The New York Fed has another incestuous relationship with these mega banks: they are its trading partners. Yes, you read that correctly. The New York Fed has its own trading floor and speed dials to the trading units of Morgan Stanley, Goldman Sachs, Citigroup, JPMorgan Chase and 20 other Wall Street trading houses that it calls its “Primary Dealers.”

In addition to the mega Wall Street banks owning the New York Fed as shareholders, the CEOs of the banks rotate on and off its Board of Directors. James Gorman, CEO of Morgan Stanley, which has so generously provided four accounts at its private bank to Atlanta Fed President Bostic, currently sits on the Board of Directors of the New York Fed. Jamie Dimon, Chairman and CEO of JPMorgan Chase, was previously a Board member, as was Sandy Weill, the former Chairman and CEO of Citigroup.

Bostic and Gorman may have bumped into each other at last year’s annual meeting of the Securities Industry and Financial Markets Association (SIFMA). Both Bostic and Gorman were speakers on the opening day of the event on Monday, October 19.

SIFMA is a registered lobbyist for Wall Street interests. Over the past decade, SIFMA has spent more than $66 million lobbying members of Congress, according to the Center for Responsive Politics. Last year alone, SIFMA employed more than 58 lobbyists to press its agenda with members of Congress.

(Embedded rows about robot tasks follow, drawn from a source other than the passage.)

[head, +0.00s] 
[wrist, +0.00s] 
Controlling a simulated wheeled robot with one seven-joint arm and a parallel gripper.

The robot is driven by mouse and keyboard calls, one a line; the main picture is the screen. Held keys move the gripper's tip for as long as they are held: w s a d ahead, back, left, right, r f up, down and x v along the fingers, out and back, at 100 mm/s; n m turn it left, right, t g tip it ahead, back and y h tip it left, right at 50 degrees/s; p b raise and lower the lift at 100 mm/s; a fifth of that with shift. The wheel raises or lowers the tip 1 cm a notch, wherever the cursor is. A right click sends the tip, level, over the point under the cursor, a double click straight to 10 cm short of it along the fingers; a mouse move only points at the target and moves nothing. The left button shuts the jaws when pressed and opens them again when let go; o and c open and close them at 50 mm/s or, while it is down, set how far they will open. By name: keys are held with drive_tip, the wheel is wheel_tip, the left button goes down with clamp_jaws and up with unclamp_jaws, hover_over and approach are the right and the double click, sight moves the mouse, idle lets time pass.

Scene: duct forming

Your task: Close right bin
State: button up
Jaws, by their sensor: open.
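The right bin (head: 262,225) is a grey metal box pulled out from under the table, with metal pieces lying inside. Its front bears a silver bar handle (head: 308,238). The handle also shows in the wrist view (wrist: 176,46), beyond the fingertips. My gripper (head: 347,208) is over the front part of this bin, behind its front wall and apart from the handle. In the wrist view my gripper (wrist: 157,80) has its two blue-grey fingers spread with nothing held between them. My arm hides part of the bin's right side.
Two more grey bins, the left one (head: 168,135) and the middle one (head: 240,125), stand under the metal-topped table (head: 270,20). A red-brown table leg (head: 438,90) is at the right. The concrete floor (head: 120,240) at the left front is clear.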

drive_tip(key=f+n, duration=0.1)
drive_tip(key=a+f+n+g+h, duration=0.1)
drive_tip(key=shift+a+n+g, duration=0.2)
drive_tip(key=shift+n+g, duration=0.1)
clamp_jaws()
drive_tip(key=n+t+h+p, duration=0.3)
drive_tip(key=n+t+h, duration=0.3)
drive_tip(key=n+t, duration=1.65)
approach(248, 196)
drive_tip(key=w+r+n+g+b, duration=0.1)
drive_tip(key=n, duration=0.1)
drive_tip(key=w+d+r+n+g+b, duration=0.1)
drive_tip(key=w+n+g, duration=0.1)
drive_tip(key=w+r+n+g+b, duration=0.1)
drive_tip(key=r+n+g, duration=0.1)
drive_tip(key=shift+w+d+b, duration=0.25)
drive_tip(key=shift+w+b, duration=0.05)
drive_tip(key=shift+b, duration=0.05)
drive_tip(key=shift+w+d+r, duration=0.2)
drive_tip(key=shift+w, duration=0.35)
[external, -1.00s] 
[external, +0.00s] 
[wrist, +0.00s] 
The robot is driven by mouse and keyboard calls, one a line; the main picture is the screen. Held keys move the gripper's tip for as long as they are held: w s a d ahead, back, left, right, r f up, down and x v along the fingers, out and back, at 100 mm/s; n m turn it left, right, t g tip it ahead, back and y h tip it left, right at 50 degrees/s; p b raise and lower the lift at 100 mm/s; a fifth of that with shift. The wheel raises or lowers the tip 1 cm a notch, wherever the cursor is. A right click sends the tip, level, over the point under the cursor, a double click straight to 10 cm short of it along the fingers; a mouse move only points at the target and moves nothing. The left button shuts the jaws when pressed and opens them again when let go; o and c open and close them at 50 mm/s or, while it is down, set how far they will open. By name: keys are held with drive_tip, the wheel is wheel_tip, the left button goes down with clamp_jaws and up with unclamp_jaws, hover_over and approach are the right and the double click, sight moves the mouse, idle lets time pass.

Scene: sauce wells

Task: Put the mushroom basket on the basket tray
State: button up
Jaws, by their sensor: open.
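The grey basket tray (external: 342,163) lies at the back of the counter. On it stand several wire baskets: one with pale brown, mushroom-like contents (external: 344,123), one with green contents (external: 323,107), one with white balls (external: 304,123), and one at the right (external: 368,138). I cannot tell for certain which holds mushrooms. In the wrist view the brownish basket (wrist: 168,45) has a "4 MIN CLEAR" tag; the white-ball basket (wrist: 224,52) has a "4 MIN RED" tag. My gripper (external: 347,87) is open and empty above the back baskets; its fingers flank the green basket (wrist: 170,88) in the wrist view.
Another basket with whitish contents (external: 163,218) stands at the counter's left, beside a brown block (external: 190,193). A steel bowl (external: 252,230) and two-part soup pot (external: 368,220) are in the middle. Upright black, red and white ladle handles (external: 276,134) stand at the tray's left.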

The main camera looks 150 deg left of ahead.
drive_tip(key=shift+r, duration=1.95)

On October 4, Senator Elizabeth Warren sent a letter to SEC Chairman Gary Gensler, calling on the SEC to “investigate trading in securities by high-level Federal Reserve officials and determine if any of these ethically questionable transactions may have violated insider trading rules.” That’s an important first step. But the SEC has only civil powers, it can’t bring criminal prosecutions. The U.S. Attorneys’ offices in Dallas, Boston and in Atlanta need to open an investigation to determine the full scope of the financial relationships these regional Federal Reserve Bank Presidents had with the banks that are under Fed supervision.

Until the findings of a genuinely independent and comprehensive investigation are released to the American public, trust in the central bank of the United States will continue to erode.